What’s expensive in terms of ressources in splitting slides ?

@albandum

Well there is no trick for this as entire presentation gets loaded in memory. The source and target both presentation objects are extracted in DOM (Document Object Model). It is a resource eating process and varies from case to case depending on content of slide, number of slide and size of presentation etc.

Understood. I’ve upgraded to 25Gb of heap.

My main concern is that memory usage doesn’t go down after the job is finished.

pres = Rjb::import('com.aspose.slides.Presentation').new(ppt_location)

Does this line not need a file.close() somewhere after it’s finished processing ?
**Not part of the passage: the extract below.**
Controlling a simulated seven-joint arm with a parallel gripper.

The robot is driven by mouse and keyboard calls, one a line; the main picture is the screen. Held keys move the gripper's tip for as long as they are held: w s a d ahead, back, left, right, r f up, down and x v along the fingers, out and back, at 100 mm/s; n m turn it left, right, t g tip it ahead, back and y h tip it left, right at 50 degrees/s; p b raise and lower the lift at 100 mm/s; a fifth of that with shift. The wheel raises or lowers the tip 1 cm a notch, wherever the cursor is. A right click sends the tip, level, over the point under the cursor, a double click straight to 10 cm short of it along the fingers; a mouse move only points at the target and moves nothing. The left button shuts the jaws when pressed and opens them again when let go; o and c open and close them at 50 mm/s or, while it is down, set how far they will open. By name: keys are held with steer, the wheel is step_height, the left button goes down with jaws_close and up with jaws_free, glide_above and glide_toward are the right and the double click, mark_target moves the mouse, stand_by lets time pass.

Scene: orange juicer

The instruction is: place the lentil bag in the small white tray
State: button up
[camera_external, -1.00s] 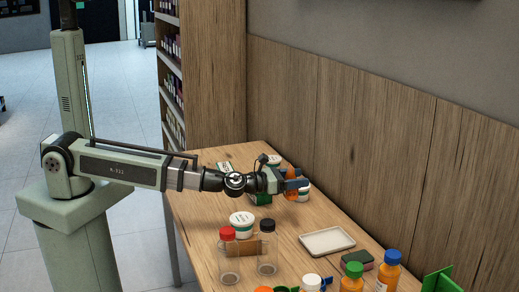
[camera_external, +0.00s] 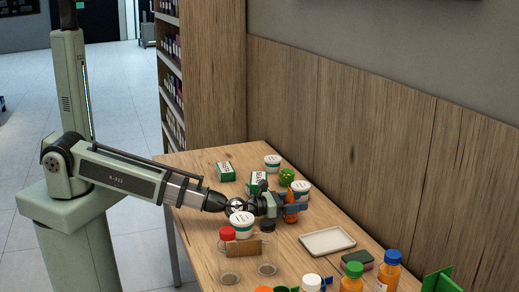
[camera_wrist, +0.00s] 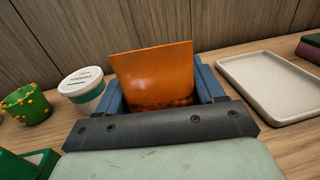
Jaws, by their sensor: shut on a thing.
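The lentil bag is an orange pouch, seen upright in the wrist view (camera_wrist: 157,75) between the two blue fingers of my gripper (camera_wrist: 163,92). My gripper is shut on it. In the external view my gripper (camera_external: 292,208) is low over the table, with a bit of the orange bag (camera_external: 291,214) showing; whether the bag touches the table I cannot tell. The small white tray (camera_external: 327,241) lies empty to the right of and nearer than my gripper. In the wrist view the tray (camera_wrist: 268,85) is at the right, apart from the bag.
White tubs (camera_external: 300,188) and a green dotted cup (camera_external: 287,175) stand behind my gripper. Green boxes (camera_external: 226,171) are at the far left. Clear jars with red (camera_external: 227,233) and black lids stand in front.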

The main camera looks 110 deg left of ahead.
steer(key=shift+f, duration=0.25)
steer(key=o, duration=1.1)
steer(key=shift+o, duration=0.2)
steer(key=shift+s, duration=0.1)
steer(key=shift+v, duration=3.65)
I’ve tried that but without luck :

inputstream = FileInputStream.new_with_sig('Ljava.lang.String;', ppt_location)
pres = Rjb::import('com.aspose.slides.Presentation').new(inputstream)
inputstream.close()

I’m just trying to understand why memory pressure doesn’t go down after aspose has finished its work.
I’ve tried adding

    pres.dispose()
    presSplit.dispose()

At the end of the script to liberate any resources taken by the source and destination presentations but this is not helping. Looks like there’s a memory leak somewhere.

Thanks

@albandum

Please share the snapshot of memory consumption and not getting freed, sample project, source presentation, Java and Operating System details. I doubt there is any memory leak but in order to investigate further we need you to please provide the requested information.

I’m running the script on a Docker container (this image: Docker) with java-11-openjdk-amd64 installed. I had to use docker to make sure aspose would work on all systems, as I had issues between my Mac development setup and the live linux servers.
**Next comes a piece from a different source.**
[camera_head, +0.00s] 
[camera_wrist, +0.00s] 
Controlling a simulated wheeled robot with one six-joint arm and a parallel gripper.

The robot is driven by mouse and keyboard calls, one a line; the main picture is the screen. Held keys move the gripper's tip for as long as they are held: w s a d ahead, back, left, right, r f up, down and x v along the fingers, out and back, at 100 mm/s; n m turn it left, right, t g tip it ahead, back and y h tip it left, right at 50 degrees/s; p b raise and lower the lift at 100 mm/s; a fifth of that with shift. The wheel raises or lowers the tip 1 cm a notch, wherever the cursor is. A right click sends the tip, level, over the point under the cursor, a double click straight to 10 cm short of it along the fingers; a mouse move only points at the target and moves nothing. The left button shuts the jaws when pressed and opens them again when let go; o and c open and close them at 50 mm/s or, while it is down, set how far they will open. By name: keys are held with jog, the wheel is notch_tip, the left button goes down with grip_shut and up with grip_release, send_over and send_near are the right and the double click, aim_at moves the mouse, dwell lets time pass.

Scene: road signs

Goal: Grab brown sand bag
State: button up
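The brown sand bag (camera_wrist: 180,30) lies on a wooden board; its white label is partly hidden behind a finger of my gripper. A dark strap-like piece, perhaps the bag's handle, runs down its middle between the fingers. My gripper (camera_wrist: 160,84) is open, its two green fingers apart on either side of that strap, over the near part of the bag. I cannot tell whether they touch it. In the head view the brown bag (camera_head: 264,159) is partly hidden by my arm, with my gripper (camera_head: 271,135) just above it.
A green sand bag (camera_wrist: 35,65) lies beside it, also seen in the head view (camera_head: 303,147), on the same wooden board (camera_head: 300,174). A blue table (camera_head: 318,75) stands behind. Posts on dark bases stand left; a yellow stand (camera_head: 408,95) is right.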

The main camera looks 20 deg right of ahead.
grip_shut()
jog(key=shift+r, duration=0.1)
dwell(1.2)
Here is a link with the script that has extensive logging lines about memory pressure, as well as a video that shows that running the same script several times just adds used memory to the container without ever coming back down.

https://drive.google.com/drive/folders/1_Ftc8zXhmeOsn3vD9eR6IGGYb0usw_wP?usp=sharing

I’m wondering if this might be coming from a double RJB load. I the example ou gave me here : I want to split a PPT and merge back in one file · Issue #59 · aspose-free-consulting/projects · GitHub

Where 2 lines are loading jars with RJB, and then running initialize_aspose_slides which contains load_aspose_jars that looks like this :

  def load_aspose_jars(aspose_jars_dir, jvm_args)
    if aspose_jars_dir && File.exist?(aspose_jars_dir)
      jardir = File.join(aspose_jars_dir, '**', '*.jar')
    else
      jardir = File.join(File.dirname(File.dirname(__FILE__)), 'jars', '**', '*.jar')
    end

I’ve moved things around to avoid loading the jars twice but I’m still getting the memory leak.

@albandum

I have created an issue with ID SLIDESJAVA-38319 in our issue tracking system based on the information shared by you. This thread has been linked with the issue so that you may be notified once the issue will be fixed.

Thanks a lot, let me know if you need any extra information. I’ll keep digging on my side as this is a complete blocker for us

@albandum

Can you please also provide the source presentation that has been used so that we may investigate the issue further. Please also provide the Java and Operating System details on your end too along with details about environment.

Hi,

This happens with any presentation, not just one. All tested presentations keep adding memory pressure.

Using OpenJDK11 on a docker container installed this way :slight_smile:

FROM ruby:2.7.1

ENV HOME /home
ENV BUNDLER_VERSION=2.0.2
ENV RAILS_ENV development
ENV JAVA_HOME /usr/lib/jvm/java-11-openjdk-amd64

# INSTALL UTILITIES
RUN apt-get update && apt-get install -y curl build-essential libssl-dev libreadline-dev zlib1g-dev libpq-dev software-properties-common openjdk-11-jdk-headless 

Thanks !

@albandum

We will keep you posted for updates and request for any thing if required.

@albandum

Can you please provide one presentation for testing? Because the problem may be related to the content of this (these) presentation. Our team needs a presentation with which you have been able to reproduce the issue.

Hi, you can test with this one for example : https://k4f4w9c2.stackpathcdn.com/wp-content/uploads/01_big_files_kim7/2020_best_ppt/Abstract%20Ink%20Drop%20PowerPoint%20Templates.pptx

On my side I’ve moved the app to Python and there’s no memory leak there. I’m pretty sure it comes from the RJB bridge

@albandum

I have updated the information shared in our issue tracking system. We request for your patience and we will share feedback with you as soon as the issue will be fixed.

The issues you have found earlier (filed as SLIDESJAVA-38319) have been fixed in this update.